By going near her door you risk much. For example, you risk giving “your honor to others and your years to the merciless” (5:9). The second part of this couplet describes the risk as letting “strangers take their fill of your strength” and letting “your labors go to the house of a foreigner” (5:10). In other words the risk of going near her door is giving the rest of your life – time, energy, and resources – to someone else.

Is the risk worth the moment of forbidden pleasure? The writer answers that question like this: “… at the end of your life you groan, when your flesh and body are consumed” (5:11). I think the groaning is the result of three things. First, groaning comes from the fatigue and futility of laboring your life away, knowing that the reward of your labor is consumed and enjoyed by strangers, and not by you. In other words when you work overtime a stranger’s kid gets new sneakers, not your kids. This is a groaning of futility.

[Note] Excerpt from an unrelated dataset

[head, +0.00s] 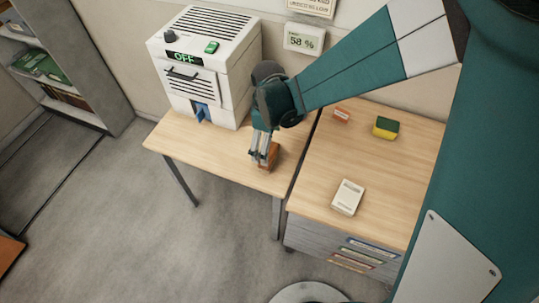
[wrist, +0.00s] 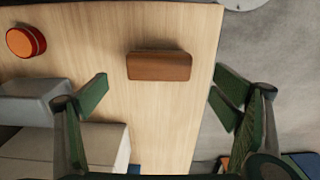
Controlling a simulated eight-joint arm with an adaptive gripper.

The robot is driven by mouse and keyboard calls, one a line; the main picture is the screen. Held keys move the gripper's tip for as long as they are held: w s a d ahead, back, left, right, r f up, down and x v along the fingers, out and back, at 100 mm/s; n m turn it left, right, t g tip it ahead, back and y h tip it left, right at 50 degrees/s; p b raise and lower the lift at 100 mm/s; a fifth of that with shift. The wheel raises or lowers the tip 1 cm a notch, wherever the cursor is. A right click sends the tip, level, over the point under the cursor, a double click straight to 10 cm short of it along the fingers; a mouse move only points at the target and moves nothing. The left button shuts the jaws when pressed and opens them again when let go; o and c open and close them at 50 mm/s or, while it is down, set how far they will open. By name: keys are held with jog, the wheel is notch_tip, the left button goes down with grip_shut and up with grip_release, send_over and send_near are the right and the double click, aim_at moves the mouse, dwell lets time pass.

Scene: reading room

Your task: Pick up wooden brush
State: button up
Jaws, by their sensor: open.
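The wooden brush, a brown block-shaped piece, lies on the left table, partly behind my gripper in the head view (head: 271,157). In the wrist view it lies flat on the light wood top (wrist: 159,66), near the table edge. My gripper (head: 262,161) points down over the brush in the head view. In the wrist view my gripper (wrist: 160,94) is open, with its green fingers wide apart. The brush shows between and beyond the fingertips, with nothing held. I cannot tell how high the fingertips are above the table.
A white machine (head: 205,68) reading OFF stands at the left table's back. The right table holds a white box (head: 347,197), a green-and-yellow sponge (head: 386,128) and a small orange item (head: 342,115). A round orange-red object (wrist: 25,40) shows in the wrist view.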

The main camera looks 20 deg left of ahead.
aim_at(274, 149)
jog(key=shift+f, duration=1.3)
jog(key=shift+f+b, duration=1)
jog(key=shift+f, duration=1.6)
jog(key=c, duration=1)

Second, groaning comes from the realization of how you got into this spot – being a fool – and how you could have avoided it had you walked the path of wisdom. Notice how the writer describes this realization: “… and you say, ‘How I hated discipline, and my heart despised reproof! I did not listen to the voice of my teacher or incline my ear to my instructors'” (5:12-13). This is a groaning of frustration. Why didn’t I just listen?

The third groan comes from a desperate sense of finality. “I am at the brink of utter ruin …” (5:14). In other words, “It’s over.” And this is what the fool can not see waiting for him at the end of the path of folly.

Like the writer of this passage, I also implore you to choose wisdom. “My son, be attentive to my wisdom; incline your ear to my understanding” (5:1).

Proverbs 5:1

“My son, be attentive to my wisdom;

 incline your ear to my understanding,”

Proverbs 5:1 ESV

Throughout the book of Proverbs, gaining wisdom and understanding is presented as requiring effort and intentionality. Here, the writer commands us to be attentive and incline our ears, neither of which is passive. In other words, becoming wise doesn’t just happpen.

What are some of the ways you are intentional about becoming wise?